## GIVEN MATERIAL
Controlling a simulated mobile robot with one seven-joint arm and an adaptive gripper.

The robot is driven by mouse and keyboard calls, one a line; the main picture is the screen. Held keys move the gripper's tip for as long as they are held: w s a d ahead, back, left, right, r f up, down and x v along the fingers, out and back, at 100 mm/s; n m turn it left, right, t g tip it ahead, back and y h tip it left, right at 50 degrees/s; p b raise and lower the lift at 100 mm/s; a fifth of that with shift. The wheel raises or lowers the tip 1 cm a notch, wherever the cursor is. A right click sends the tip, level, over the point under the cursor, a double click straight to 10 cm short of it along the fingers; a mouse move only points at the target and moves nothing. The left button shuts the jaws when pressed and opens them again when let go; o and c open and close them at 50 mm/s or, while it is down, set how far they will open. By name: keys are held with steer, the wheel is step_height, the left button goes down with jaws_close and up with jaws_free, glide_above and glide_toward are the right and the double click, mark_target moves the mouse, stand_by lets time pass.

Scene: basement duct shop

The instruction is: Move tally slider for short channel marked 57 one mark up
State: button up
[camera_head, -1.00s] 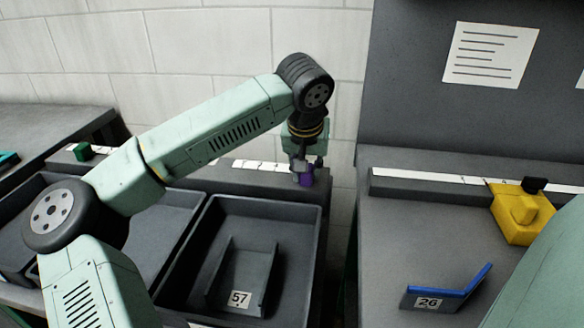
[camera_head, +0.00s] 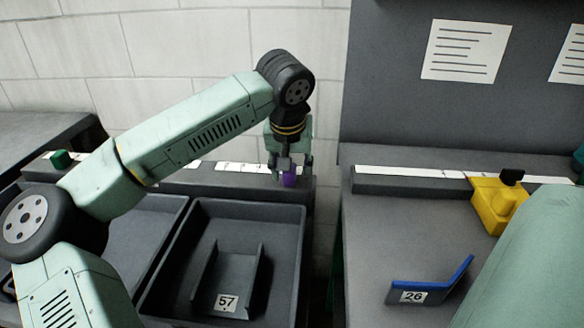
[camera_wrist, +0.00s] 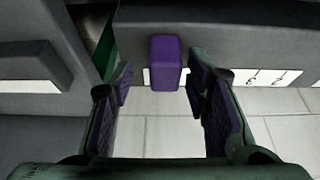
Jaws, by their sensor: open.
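The short channel marked 57 (camera_head: 232,262) is a grey U-shaped piece lying in a dark grey tray. A purple slider (camera_head: 290,178) sits near the right end of a rail with a white marked strip (camera_head: 240,167) behind that tray. It also shows in the wrist view (camera_wrist: 164,62) as an upright purple block. My gripper (camera_head: 289,172) is open at the slider, partly hiding it in the head view. In the wrist view the fingers (camera_wrist: 165,95) stand to either side of the slider, with gaps between; nothing is held.
A dark tray (camera_head: 296,215) holds the channel. A green slider (camera_head: 60,159) is at the rail's left. On the right bench lie a blue angle piece marked 26 (camera_head: 430,284) and a yellow block (camera_head: 494,203) by another marked strip. A pale wall stands behind.

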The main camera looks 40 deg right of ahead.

## WHAT TO WORK ON
The lines from the one holding "[camera_head, +0.00s]" through the end of the material above are to be echoed exactly, both ends included. Do not include pictures.

## ANSWER TO THIS TASK
[camera_head, +0.00s] 
[camera_wrist, +0.00s] 
Jaws, by their sensor: open.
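The short channel marked 57 (camera_head: 232,262) is a grey U-shaped piece lying in a dark grey tray. A purple slider (camera_head: 290,178) sits near the right end of a rail with a white marked strip (camera_head: 240,167) behind that tray. It also shows in the wrist view (camera_wrist: 164,62) as an upright purple block. My gripper (camera_head: 289,172) is open at the slider, partly hiding it in the head view. In the wrist view the fingers (camera_wrist: 165,95) stand to either side of the slider, with gaps between; nothing is held.
A dark tray (camera_head: 296,215) holds the channel. A green slider (camera_head: 60,159) is at the rail's left. On the right bench lie a blue angle piece marked 26 (camera_head: 430,284) and a yellow block (camera_head: 494,203) by another marked strip. A pale wall stands behind.

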The main camera looks 40 deg right of ahead.

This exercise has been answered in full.